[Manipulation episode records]
-------------------------

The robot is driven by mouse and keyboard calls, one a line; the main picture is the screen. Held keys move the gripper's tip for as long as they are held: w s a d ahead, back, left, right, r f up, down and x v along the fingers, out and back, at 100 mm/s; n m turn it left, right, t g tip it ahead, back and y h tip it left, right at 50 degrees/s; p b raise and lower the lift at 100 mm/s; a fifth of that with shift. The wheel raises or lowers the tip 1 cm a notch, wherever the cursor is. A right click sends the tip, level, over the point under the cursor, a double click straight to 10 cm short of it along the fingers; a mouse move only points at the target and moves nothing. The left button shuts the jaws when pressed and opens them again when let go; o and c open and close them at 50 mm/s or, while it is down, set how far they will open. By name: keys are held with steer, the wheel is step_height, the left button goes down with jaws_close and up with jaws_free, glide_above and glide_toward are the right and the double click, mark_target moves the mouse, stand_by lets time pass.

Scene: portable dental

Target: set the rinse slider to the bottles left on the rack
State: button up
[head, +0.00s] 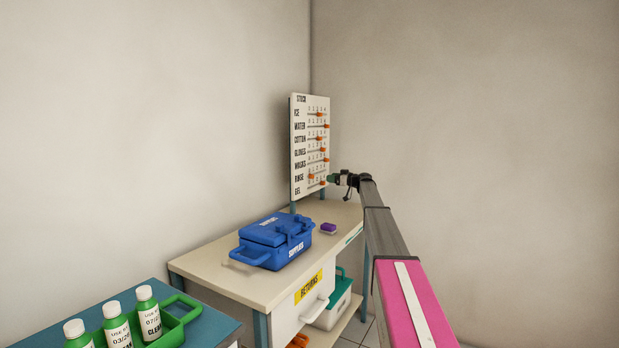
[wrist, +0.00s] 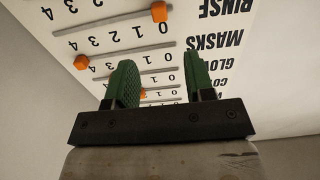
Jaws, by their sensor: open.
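The white stock board (head: 297,155) stands at the back of the desk, with rows of orange sliders. The rinse slider (head: 311,176) is at the low end of its row, about 0; it also shows in the wrist view (wrist: 159,11), where the board appears upside down. My gripper (head: 333,178) is by the board's lower right edge. In the wrist view my gripper (wrist: 160,80) has its green fingers apart, with no slider clearly held.
A blue supplies case (head: 272,239) and a small purple block (head: 328,228) are on the desk (head: 208,277). The masks slider (wrist: 81,62) is at its high end, near my fingers. A teal-lidded bin (head: 338,301) is on the lower shelf. The right wall is bare.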

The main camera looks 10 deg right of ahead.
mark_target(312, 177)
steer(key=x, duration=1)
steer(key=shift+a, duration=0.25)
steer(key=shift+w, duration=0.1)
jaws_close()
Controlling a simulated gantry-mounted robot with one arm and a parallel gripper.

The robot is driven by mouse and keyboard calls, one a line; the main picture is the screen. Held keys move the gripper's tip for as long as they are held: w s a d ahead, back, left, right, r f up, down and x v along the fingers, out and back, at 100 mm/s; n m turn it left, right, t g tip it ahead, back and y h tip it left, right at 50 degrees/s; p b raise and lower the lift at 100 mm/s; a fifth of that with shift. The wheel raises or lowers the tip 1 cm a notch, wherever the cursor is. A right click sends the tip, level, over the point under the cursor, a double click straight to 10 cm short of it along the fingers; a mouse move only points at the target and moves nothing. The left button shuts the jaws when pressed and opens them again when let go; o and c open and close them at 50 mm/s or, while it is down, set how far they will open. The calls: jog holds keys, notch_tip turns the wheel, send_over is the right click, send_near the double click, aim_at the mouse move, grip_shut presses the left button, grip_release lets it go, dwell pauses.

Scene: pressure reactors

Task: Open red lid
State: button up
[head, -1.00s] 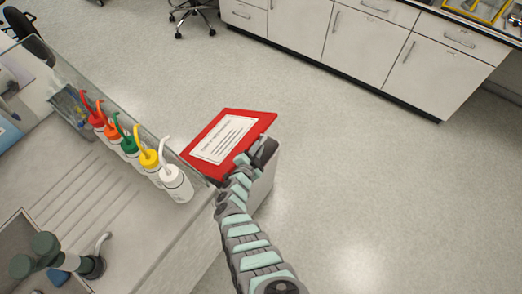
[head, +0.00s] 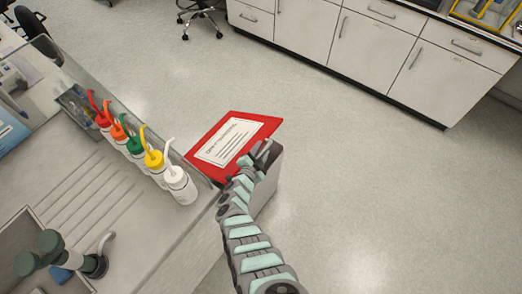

-------------------------

Your task is to repeat the data above exactly while excluding the pictures.

Completed task ->
The robot is driven by mouse and keyboard calls, one a line; the main picture is the screen. Held keys move the gripper's tip for as long as they are held: w s a d ahead, back, left, right, r f up, down and x v along the fingers, out and back, at 100 mm/s; n m turn it left, right, t g tip it ahead, back and y h tip it left, right at 50 degrees/s; p b raise and lower the lift at 100 mm/s; a fifth of that with shift. The wheel raises or lowers the tip 1 cm a notch, wherever the cursor is. A right click sends the tip, level, over the point under the cursor, a double click straight to 10 cm short of it along the fingers; a mouse move only points at the target and moves nothing. The left button shuts the jaws when pressed and opens them again when let go; o and c open and close them at 50 mm/s or, while it is down, set how far they will open. By name: keys are held with steer, the wheel is step_height, the left button goes down with jaws_close and up with jaws_free, glide_above and glide_toward are the right and the double click, mark_target moves the mouse, stand_by lets time pass.

Scene: portable dental

Target: set the rinse slider to the bottles left on the rack
State: button up
[head, +0.00s] 
[wrist, +0.00s] 
Jaws, by their sensor: open.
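The white stock board (head: 297,155) stands at the back of the desk, with rows of orange sliders. The rinse slider (head: 311,176) is at the low end of its row, about 0; it also shows in the wrist view (wrist: 159,11), where the board appears upside down. My gripper (head: 333,178) is by the board's lower right edge. In the wrist view my gripper (wrist: 160,80) has its green fingers apart, with no slider clearly held.
A blue supplies case (head: 272,239) and a small purple block (head: 328,228) are on the desk (head: 208,277). The masks slider (wrist: 81,62) is at its high end, near my fingers. A teal-lidded bin (head: 338,301) is on the lower shelf. The right wall is bare.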

The main camera looks 10 deg right of ahead.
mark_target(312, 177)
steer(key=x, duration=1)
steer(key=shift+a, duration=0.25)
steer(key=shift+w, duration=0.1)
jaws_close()
Controlling a simulated gantry-mounted robot with one arm and a parallel gripper.

The robot is driven by mouse and keyboard calls, one a line; the main picture is the screen. Held keys move the gripper's tip for as long as they are held: w s a d ahead, back, left, right, r f up, down and x v along the fingers, out and back, at 100 mm/s; n m turn it left, right, t g tip it ahead, back and y h tip it left, right at 50 degrees/s; p b raise and lower the lift at 100 mm/s; a fifth of that with shift. The wheel raises or lowers the tip 1 cm a notch, wherever the cursor is. A right click sends the tip, level, over the point under the cursor, a double click straight to 10 cm short of it along the fingers; a mouse move only points at the target and moves nothing. The left button shuts the jaws when pressed and opens them again when let go; o and c open and close them at 50 mm/s or, while it is down, set how far they will open. The calls: jog holds keys, notch_tip turns the wheel, send_over is the right click, send_near the double click, aim_at the mouse move, grip_shut presses the left button, grip_release lets it go, dwell pauses.

Scene: pressure reactors

Task: Open red lid
State: button up
[head, -1.00s] 
[head, +0.00s] 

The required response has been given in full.